AIM: Write out word for word each line from the one containing "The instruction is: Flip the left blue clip" through the close of the listing, including both ends. Pictures do not belong in the copy.

MATERIAL:
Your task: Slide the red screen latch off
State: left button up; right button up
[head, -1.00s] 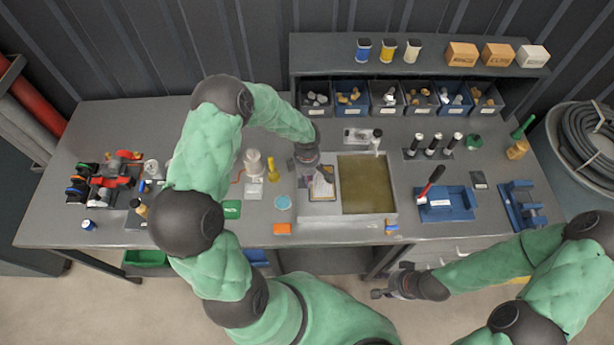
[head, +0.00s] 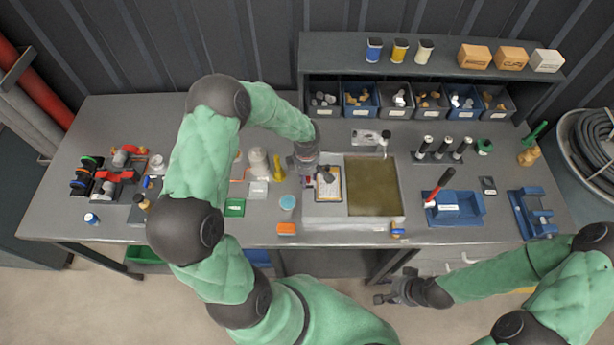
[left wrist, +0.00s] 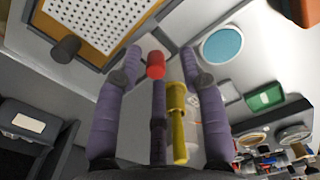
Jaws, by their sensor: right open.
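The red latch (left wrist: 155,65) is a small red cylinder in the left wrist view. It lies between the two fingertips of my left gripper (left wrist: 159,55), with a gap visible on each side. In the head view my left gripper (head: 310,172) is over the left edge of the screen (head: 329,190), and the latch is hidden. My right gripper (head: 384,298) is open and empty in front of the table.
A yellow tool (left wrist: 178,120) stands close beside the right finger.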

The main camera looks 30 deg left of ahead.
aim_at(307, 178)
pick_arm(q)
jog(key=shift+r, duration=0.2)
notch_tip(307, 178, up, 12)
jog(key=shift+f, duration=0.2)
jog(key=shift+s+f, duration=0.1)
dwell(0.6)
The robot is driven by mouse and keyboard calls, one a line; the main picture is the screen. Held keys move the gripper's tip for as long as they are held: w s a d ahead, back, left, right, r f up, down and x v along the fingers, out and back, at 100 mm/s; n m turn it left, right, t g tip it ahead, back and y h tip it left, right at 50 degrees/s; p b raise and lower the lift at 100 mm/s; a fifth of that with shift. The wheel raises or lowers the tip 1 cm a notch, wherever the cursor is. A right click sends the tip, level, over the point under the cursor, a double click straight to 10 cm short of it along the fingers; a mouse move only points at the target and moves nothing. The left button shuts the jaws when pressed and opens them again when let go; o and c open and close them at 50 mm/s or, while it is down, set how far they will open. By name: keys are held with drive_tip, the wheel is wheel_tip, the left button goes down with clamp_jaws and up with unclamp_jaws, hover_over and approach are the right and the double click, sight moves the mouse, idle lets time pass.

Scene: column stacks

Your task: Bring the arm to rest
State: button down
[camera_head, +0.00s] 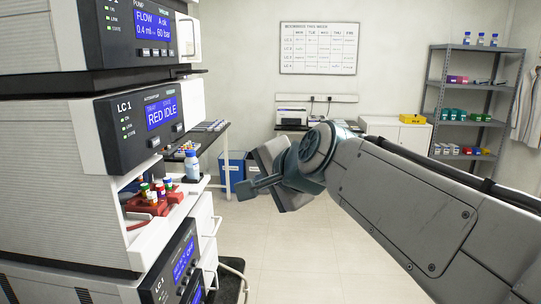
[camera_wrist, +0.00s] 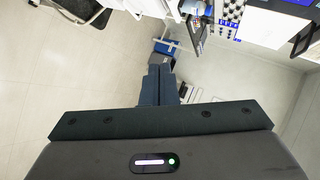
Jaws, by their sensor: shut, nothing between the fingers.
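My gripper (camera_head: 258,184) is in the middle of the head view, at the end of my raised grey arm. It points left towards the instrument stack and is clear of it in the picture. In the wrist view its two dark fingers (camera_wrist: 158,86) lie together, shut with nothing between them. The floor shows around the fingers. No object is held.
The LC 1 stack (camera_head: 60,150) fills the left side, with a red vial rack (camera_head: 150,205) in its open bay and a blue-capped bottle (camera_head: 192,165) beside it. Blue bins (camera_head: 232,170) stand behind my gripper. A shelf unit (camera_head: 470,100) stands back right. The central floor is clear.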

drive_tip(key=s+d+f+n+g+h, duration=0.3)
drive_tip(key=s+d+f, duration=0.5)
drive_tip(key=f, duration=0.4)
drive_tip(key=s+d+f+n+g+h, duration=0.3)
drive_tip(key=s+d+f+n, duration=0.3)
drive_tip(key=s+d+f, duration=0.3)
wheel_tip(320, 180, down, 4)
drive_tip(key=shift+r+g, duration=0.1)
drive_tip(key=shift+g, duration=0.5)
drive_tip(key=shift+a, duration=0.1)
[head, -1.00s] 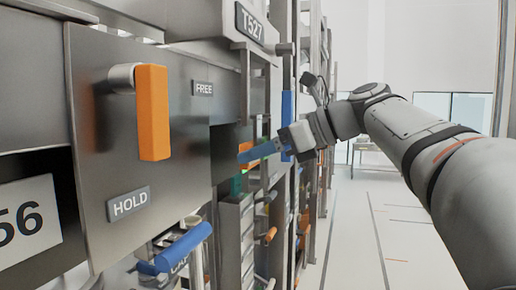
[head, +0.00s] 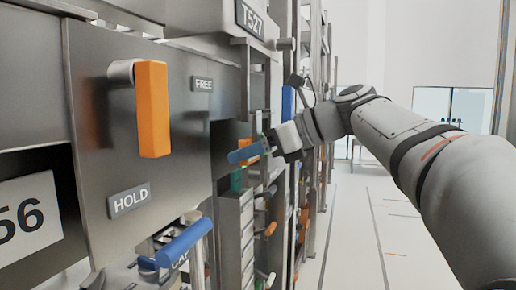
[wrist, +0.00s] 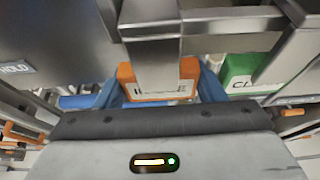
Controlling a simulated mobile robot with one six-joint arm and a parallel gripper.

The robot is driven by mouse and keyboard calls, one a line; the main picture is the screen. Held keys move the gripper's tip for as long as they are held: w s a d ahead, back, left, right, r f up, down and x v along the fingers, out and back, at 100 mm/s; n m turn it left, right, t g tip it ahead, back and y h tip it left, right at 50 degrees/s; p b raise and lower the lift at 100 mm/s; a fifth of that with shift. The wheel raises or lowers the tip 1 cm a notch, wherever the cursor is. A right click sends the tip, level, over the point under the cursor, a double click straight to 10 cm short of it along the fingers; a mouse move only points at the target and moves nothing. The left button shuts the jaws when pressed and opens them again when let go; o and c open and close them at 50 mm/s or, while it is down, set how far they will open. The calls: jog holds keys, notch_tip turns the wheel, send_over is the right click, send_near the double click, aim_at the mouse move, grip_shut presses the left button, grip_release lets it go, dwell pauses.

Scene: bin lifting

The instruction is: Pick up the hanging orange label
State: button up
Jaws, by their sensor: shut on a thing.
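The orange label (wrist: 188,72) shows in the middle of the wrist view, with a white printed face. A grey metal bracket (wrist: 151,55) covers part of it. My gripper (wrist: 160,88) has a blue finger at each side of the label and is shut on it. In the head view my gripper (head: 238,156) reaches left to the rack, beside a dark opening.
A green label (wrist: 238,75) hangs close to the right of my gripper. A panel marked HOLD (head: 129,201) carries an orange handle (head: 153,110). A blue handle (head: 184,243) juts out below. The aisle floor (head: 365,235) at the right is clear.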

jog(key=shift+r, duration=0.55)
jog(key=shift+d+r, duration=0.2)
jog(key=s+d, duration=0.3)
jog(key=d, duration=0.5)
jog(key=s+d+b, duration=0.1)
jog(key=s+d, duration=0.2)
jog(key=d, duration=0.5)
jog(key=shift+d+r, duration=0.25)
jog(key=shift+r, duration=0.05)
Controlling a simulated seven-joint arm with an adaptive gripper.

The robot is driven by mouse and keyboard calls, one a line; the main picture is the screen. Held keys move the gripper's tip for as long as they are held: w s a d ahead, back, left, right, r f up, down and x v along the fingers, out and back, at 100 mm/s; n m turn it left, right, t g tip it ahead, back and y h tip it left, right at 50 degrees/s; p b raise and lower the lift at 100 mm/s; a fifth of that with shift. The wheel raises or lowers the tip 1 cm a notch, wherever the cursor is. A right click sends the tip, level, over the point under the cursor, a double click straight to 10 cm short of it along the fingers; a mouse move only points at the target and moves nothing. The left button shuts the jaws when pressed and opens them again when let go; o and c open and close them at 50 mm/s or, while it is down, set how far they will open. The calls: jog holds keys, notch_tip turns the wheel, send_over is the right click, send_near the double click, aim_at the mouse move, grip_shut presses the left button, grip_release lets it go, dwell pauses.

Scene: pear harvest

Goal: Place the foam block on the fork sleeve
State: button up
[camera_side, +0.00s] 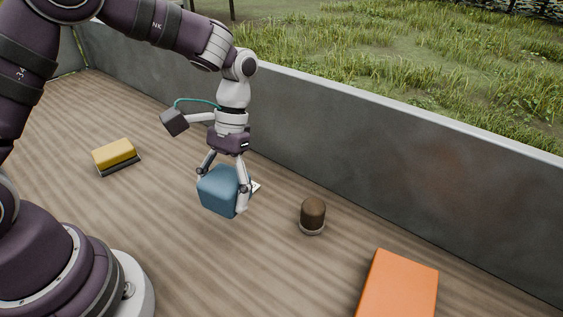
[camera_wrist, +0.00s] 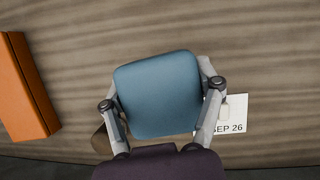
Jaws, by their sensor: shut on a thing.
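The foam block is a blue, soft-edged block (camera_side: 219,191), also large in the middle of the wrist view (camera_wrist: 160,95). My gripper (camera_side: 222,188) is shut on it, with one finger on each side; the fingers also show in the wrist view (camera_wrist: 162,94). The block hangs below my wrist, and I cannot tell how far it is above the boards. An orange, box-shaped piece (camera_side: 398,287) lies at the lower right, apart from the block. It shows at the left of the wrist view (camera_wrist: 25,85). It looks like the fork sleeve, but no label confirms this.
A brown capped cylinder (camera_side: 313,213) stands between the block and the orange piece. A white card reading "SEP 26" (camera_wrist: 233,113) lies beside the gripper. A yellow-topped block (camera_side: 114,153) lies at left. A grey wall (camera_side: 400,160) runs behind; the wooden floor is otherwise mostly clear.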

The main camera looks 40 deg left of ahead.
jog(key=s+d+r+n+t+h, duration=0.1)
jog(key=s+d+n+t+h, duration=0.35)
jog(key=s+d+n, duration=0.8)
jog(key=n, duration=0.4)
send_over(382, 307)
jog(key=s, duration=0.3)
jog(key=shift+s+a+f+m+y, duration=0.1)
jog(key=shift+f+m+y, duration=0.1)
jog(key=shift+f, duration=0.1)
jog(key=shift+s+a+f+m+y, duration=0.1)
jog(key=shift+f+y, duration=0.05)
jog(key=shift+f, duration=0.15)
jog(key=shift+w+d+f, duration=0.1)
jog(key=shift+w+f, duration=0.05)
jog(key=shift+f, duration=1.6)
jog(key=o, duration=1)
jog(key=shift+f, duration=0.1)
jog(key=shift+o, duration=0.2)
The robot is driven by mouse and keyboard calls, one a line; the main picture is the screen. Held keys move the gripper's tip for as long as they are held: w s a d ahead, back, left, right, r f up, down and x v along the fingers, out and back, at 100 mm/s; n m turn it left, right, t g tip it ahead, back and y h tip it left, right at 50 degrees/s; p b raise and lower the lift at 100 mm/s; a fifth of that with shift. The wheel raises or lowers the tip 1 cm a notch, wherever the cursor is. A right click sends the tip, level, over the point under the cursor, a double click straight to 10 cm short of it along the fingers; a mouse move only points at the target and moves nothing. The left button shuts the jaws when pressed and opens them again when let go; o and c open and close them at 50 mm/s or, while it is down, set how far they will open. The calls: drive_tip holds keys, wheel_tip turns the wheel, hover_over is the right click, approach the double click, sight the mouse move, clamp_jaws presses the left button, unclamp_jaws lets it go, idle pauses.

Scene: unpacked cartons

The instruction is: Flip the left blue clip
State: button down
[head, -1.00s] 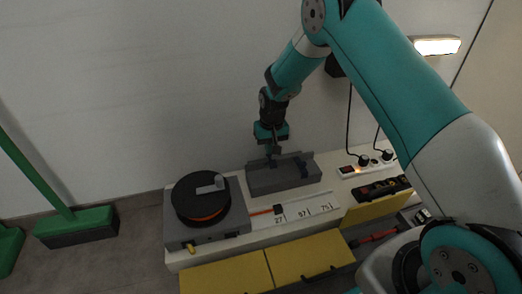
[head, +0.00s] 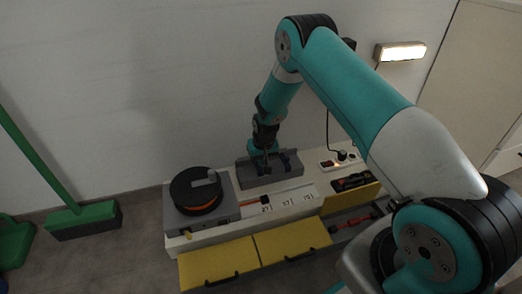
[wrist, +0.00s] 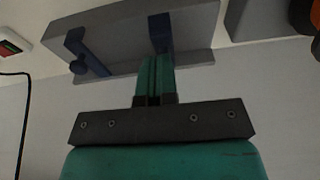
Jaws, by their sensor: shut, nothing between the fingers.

FINISHED EXERCISE:
The instruction is: Flip the left blue clip
State: button down
[head, -1.00s] 
[head, +0.00s] 
[wrist, +0.00s] 
Jaws, by their sensor: shut, nothing between the fingers.

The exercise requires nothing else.